Well, of course I can think of a few things. If you’re in for a meaningful, non-linear story with choices and consequences, a cast of strong, original characters, a rich level-up system that will make you replay the game thrice with different specializations, or puzzles of stupefying complexity that you’ll toil over for hours – you’re definitely going to be disappointed.

There’s also the question of just how much this is a TR game. Note that I’m not exactly a fan of the franchise; I have played the remake of the original a couple years back, and the original game itself a couple decades back (gulp). I tried some of the sequels, but none left a lasting impression. And I have seen a movie, but my memories of it consist of random images of Angelina Jolie. So I can’t claim I have a firm grip on what a TR game is supposed to be like. The first things to come to mind are frustrating positional (how-the-hell-do-I-get-up-there) puzzles and overpowered end-game enemies, balanced out by pretty graphics (check), interesting levels (check), and the inscrutable pleasure of making Lara engage in insane acrobatics (check). Gameplay-wise, this one is a lot more… streamlined, I suppose. (For me that’s neither a good thing nor a bad thing, just a thing.) There’s more of a sense of purpose and less time is needed to figure out what you’re supposed to next. It’s carefully directed and much of the content is delivered through cut-scenes and quick-time events so as to produce an interactive cinematic experience. I realize that’s not to everyone’s taste. But it worked just fine for me.

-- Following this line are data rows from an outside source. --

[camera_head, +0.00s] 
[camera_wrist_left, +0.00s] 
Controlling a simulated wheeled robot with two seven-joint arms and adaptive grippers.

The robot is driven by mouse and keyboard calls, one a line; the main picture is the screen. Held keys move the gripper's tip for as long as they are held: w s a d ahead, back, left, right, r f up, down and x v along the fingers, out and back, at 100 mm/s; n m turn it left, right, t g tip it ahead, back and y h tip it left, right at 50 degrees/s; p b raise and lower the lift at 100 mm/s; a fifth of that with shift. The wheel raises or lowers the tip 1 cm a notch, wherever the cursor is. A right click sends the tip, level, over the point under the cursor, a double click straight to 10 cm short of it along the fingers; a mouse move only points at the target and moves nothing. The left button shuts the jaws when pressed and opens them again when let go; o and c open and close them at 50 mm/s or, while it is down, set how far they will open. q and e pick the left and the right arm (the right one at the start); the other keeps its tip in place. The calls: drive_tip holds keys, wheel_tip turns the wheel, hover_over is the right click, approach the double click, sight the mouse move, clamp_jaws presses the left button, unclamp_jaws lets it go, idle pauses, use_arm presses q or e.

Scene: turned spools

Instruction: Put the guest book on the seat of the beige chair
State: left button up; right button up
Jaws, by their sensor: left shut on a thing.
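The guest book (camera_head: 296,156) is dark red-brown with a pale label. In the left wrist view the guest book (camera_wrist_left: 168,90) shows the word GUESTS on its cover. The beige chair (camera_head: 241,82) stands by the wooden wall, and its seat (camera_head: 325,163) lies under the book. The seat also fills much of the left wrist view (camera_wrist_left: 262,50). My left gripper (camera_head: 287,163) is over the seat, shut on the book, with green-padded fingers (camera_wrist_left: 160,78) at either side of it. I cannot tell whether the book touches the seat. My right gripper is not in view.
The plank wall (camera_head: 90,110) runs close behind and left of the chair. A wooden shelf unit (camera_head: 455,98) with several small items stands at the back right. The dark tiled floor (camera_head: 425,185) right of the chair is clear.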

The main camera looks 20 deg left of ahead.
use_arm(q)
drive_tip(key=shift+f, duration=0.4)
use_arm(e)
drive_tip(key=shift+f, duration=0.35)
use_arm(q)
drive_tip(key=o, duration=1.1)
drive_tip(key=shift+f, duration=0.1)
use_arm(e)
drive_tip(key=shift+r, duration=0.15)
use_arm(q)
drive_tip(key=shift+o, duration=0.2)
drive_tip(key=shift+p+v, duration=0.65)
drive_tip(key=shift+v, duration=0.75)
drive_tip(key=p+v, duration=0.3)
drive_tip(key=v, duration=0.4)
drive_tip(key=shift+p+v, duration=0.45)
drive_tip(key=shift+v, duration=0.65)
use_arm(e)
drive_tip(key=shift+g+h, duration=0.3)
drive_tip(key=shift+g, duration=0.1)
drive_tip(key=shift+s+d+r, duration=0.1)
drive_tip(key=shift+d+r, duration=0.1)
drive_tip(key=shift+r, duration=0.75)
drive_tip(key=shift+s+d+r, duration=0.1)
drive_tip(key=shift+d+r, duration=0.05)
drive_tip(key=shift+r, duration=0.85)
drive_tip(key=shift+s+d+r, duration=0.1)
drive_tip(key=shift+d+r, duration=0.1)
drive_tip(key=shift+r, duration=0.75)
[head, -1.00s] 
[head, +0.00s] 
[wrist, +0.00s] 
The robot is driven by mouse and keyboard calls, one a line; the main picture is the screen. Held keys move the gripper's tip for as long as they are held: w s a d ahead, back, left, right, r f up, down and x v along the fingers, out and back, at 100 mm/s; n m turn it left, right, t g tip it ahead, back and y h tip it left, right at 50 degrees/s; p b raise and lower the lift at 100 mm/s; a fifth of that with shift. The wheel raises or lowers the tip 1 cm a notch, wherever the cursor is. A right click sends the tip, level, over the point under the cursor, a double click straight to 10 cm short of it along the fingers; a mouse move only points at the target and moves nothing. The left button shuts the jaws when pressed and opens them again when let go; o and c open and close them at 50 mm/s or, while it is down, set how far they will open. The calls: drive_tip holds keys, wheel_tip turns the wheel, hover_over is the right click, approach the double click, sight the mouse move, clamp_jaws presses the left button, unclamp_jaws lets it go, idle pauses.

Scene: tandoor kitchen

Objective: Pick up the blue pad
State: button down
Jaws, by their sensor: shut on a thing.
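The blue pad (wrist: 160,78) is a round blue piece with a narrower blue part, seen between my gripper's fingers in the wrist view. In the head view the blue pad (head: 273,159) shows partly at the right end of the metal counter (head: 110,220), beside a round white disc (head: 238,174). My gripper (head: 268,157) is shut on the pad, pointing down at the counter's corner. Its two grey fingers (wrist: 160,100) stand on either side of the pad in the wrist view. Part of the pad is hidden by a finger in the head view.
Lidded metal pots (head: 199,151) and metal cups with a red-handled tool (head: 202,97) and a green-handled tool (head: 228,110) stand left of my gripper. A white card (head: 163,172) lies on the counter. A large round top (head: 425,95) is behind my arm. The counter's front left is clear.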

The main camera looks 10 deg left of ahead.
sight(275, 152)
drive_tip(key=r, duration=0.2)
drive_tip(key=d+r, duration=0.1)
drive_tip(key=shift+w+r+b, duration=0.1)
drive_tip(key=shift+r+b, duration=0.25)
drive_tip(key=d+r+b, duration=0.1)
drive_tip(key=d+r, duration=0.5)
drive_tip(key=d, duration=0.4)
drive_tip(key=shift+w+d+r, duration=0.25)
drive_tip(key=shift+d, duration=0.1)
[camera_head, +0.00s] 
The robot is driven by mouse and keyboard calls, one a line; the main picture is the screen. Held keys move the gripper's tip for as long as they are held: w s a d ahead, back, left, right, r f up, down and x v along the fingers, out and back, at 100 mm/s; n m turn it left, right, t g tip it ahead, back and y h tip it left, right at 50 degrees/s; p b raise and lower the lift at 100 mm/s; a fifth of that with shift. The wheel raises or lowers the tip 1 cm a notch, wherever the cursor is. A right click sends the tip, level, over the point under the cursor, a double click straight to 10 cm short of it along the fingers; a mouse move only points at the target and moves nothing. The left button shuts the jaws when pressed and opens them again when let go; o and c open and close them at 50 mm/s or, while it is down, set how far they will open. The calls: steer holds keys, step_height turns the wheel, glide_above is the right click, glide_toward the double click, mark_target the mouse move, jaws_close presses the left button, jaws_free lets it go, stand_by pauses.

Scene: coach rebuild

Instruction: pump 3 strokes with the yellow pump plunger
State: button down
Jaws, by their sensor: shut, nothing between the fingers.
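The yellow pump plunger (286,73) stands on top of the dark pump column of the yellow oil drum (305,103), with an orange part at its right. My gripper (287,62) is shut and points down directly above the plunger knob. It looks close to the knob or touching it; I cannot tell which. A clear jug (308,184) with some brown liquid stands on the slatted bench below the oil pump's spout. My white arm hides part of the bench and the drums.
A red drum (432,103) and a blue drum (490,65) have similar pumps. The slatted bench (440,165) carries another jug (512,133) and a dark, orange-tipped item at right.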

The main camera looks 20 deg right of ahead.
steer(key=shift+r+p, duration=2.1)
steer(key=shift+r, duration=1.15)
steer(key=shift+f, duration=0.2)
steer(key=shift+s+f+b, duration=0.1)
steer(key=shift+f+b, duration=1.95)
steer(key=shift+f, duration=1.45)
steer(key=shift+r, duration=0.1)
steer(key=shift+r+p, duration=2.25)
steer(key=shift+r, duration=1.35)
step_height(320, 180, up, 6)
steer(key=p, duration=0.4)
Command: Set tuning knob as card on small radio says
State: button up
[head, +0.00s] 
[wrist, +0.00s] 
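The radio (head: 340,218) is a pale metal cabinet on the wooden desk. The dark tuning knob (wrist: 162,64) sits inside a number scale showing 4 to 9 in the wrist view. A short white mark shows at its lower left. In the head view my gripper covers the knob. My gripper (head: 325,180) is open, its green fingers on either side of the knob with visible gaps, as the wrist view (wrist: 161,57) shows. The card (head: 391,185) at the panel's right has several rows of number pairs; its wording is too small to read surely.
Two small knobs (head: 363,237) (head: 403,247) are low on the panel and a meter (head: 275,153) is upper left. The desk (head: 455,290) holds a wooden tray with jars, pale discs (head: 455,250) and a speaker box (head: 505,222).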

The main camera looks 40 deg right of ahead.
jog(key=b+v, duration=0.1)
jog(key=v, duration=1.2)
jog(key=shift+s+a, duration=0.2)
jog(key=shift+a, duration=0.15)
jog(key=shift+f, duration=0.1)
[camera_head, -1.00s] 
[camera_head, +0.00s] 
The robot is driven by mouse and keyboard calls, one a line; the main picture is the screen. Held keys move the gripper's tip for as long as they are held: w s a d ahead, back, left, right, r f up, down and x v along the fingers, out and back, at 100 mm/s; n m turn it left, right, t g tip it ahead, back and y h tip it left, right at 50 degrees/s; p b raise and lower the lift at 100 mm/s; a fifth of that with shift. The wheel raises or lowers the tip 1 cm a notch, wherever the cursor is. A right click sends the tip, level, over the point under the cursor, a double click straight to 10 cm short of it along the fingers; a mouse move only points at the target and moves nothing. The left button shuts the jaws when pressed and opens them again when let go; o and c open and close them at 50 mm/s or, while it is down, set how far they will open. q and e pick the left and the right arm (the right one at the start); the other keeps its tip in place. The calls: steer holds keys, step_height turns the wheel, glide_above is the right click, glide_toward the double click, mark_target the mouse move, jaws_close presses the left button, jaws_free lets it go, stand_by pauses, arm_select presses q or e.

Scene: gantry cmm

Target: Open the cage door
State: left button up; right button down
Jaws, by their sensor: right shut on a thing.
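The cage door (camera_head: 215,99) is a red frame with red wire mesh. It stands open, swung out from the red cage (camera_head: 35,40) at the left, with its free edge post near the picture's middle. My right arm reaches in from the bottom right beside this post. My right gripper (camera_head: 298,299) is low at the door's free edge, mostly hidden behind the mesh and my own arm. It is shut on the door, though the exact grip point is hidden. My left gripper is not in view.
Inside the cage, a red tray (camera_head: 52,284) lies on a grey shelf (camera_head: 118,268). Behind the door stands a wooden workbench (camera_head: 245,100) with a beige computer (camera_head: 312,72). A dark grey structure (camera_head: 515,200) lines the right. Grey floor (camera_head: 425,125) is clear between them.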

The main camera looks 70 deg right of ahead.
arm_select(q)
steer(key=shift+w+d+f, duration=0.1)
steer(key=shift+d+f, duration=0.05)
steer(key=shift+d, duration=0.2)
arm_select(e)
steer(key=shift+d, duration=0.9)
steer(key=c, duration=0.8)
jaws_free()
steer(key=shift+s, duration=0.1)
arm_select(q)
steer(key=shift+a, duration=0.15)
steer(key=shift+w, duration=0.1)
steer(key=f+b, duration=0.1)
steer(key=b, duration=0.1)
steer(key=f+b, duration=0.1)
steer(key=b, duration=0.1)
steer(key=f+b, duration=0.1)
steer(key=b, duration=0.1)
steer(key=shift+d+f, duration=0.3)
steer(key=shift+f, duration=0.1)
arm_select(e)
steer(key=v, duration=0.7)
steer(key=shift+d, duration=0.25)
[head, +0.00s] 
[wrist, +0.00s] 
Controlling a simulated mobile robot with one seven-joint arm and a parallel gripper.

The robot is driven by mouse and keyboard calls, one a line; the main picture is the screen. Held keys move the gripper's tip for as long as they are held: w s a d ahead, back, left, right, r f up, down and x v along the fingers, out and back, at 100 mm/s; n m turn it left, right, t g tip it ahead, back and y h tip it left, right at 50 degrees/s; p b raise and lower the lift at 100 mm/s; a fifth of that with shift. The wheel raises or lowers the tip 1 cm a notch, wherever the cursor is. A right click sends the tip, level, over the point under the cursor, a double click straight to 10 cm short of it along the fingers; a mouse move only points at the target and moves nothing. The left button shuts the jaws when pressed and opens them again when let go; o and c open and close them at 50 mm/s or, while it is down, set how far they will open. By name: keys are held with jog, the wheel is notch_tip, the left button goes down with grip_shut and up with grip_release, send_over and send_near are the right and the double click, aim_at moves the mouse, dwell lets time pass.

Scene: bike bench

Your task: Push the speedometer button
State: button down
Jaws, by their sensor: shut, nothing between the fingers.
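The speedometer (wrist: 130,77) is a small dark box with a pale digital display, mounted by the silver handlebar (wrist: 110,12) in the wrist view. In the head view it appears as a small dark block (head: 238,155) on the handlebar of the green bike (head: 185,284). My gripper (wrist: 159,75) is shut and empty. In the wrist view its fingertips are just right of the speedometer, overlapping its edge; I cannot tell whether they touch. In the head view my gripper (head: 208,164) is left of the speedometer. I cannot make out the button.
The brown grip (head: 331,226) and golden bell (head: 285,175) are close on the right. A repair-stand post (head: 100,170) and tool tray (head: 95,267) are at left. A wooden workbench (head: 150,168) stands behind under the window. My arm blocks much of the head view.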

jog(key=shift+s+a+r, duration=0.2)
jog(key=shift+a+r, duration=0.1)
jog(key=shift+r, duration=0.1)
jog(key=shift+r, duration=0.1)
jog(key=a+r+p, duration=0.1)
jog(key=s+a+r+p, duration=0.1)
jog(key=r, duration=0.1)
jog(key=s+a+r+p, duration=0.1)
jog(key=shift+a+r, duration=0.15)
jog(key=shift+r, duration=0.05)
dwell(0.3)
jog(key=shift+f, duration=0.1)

The story is a straightforward mix of soft sci-fi and survival suspense. And when I say straightforward, I really mean it… there’s not a single plot-twist, or anything even slightly unpredictable to it. That’s not to say it’s bad. It’s unremarkable, but it stands up to scrutiny at least as well as any other TR story, and perhaps even better because it’s motivated by themes of survival and loyalty rather than dry curiosity.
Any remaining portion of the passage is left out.